··· INFORMATION PROVIDED

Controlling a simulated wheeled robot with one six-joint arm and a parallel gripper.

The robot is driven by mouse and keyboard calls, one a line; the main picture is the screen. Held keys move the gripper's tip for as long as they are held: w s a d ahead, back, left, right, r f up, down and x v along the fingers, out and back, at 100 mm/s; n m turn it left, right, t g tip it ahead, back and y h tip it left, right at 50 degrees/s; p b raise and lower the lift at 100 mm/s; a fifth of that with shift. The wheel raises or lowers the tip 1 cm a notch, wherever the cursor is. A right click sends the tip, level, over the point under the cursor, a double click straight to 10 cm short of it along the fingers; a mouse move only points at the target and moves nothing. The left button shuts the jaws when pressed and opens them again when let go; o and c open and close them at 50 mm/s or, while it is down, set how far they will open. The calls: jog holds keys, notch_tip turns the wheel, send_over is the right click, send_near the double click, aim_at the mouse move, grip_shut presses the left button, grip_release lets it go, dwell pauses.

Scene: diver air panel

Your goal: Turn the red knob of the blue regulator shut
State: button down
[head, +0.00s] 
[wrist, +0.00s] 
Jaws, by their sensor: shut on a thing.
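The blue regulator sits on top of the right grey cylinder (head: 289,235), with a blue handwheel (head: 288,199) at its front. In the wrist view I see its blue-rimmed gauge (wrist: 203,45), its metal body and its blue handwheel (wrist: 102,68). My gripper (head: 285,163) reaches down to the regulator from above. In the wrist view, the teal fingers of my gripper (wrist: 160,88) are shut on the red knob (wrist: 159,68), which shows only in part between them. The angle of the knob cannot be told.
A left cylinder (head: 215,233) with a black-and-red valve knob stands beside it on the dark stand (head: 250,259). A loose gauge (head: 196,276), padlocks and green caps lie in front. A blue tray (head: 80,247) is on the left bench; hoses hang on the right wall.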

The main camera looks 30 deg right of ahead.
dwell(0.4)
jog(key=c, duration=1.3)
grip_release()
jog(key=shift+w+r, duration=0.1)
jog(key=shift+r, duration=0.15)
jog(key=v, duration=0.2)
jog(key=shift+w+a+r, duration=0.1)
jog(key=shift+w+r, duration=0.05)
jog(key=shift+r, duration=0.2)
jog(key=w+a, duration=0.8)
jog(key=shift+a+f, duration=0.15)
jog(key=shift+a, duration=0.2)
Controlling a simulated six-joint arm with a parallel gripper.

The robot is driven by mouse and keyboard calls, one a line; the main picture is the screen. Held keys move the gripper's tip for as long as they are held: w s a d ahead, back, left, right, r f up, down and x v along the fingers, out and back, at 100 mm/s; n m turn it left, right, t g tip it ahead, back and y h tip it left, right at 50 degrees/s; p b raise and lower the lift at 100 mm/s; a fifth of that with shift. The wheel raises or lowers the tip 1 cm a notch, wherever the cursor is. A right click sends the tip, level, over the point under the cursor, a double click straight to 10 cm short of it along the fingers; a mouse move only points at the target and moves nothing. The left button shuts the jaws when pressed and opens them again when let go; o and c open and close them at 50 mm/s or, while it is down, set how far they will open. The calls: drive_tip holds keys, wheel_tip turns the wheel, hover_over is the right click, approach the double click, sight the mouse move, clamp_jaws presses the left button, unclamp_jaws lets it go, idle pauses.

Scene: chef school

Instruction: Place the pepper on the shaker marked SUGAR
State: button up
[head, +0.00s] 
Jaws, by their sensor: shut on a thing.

······

■ STATED EXERCISE
Reproduce, exactly and with nothing added, the lines from the one that includes "State: button up" through the last line of the material.

■ CORRECT OUTPUT
State: button up
[head, +0.00s] 
Jaws, by their sensor: shut on a thing.

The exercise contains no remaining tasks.